عنوان مقاله [English]
Objective: Users in the library software environment are immersed in a sea of information and searching in this space is time-consuming and confusing for them. By searching for each keyword, the software identifies and displays many resources, and choosing the most appropriate and relevant source to the user's needs is another matter.
One of the major problems with library software is the loss of information in the software. Personalizing information and giving advice to users depends on storing data in the library system. For example, in the search section of many library softwares, there is no requirement to enter the users' personal page, and the system performs the search and retrieval of information without identifying the users. Recommending systems are created primarily to offer an option to the user in the search or selection process, thereby helping them to choose a better option. Therefore, the present research aims at providing a model for recommendation systems of information resources in Iranian library software.
Methodology: This study, in terms of the purpose, is an applied research. Descriptive survey method was used to evaluate the recommendation status of library software. Moreover, the system design method was utilized to suggest the recommendation pattern in library software. Data were gathered through in-depth and semi-structured interviews with managers and specialists of library software. The data were coded and extracted using the MAXQDA qualitative data analysis software.

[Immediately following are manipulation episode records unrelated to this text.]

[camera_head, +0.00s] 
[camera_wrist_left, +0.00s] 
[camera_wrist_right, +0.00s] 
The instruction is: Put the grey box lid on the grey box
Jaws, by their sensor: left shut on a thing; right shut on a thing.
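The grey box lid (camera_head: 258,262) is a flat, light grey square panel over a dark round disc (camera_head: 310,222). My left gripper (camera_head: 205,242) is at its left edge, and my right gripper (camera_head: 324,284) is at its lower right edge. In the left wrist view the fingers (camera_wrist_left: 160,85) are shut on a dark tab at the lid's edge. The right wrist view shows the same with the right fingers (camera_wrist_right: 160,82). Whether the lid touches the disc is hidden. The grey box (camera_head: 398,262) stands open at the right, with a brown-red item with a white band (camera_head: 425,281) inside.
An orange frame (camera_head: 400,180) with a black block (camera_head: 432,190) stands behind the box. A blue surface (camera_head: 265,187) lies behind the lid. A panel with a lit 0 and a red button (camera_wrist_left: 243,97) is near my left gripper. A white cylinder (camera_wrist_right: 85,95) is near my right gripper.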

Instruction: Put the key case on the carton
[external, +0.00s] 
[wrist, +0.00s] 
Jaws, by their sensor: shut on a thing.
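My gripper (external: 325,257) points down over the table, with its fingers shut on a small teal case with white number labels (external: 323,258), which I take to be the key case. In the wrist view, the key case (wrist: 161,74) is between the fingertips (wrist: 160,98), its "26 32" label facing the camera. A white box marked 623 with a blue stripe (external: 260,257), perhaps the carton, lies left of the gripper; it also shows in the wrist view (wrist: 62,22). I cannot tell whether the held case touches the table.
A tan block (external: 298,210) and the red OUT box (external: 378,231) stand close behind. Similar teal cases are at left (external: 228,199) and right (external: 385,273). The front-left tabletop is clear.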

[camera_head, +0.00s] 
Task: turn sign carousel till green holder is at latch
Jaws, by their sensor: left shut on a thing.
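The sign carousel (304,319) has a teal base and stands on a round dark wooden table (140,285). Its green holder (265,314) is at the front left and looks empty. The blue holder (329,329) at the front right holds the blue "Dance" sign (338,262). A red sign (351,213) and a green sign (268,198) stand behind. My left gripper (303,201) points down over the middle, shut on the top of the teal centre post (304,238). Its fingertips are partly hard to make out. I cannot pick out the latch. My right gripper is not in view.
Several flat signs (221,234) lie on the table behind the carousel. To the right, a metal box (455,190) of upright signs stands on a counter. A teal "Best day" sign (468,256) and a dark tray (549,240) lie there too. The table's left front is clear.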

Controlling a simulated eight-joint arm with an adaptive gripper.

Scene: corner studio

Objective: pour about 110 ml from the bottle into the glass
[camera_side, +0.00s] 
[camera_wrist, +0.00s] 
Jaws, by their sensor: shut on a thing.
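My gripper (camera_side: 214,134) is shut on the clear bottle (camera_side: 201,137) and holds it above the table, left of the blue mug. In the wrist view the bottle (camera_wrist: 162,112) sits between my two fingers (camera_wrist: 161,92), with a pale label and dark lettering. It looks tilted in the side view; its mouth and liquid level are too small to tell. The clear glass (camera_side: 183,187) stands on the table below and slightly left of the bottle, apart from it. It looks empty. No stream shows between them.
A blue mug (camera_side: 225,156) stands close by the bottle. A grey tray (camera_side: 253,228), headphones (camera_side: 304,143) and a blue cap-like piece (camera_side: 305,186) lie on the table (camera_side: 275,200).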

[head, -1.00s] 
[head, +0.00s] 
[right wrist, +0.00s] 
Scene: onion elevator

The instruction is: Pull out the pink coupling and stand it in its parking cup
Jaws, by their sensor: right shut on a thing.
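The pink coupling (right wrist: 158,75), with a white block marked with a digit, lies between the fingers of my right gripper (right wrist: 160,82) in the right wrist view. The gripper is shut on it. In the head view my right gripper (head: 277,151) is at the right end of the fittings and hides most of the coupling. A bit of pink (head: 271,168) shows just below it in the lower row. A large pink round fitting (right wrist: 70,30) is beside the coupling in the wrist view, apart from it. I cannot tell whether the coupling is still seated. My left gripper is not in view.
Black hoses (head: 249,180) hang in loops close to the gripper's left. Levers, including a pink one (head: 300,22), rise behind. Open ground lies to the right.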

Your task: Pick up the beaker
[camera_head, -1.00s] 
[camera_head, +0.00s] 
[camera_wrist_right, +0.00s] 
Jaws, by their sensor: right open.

Findings: Qualitative analysis of the interview results led to the identification of five main categories, 16 sub-categories, and their concepts. The findings showed that in the category of the current strategies of library software for the recommendation, traditional method of recommendation, defining relationship between records, relationship between topics, relationship between words, and defining the search refinement module have been utilized. Moreover, in the category of determining the level of familiarity with the recommender system, three categories of perfect familiarity (17%), brief familiarity (50%) and unfamiliarity (33%) were identified. In terms of the required facilities of the recommender systems, the sub-categories of technical, system, and specialized facilities (customization) were recognized, and its concepts were explained. The challenges of adding a recommender system in two categories of technical and non-technical challenges and their concepts were pointed out. In addition, the benefits of adding a recommender system were explained in three categories, namely the benefits for library members, for librarians, as well as for software companies. Also, the characteristics of the appropriate design pattern of the recommender system of the Iranian library software were identified and suggested.
Conclusion: The results of data analysis of interviews with managers and specialists of the Iranian library software companies showed that the companies are moving on the way to take advantage of modern technologies. They have implemented some requirements for the implementation of the recommender system in their software. Currently, the creation and completion of similarities between information resources have been allocated to librarians as their responsibility or designed based on search refinement techniques (like faceted search or clustering), which this section in software has the ability to become a recommender system. The results also showed that familiarity of managers and professionals of the companies with the recommender systems is moderate. Companies are needed to be aware of recommender systems based on the identified challenges and benefits of recommender systems in library software. Additionally, the pattern of recommender systems in the Iranian library software is designed and offered.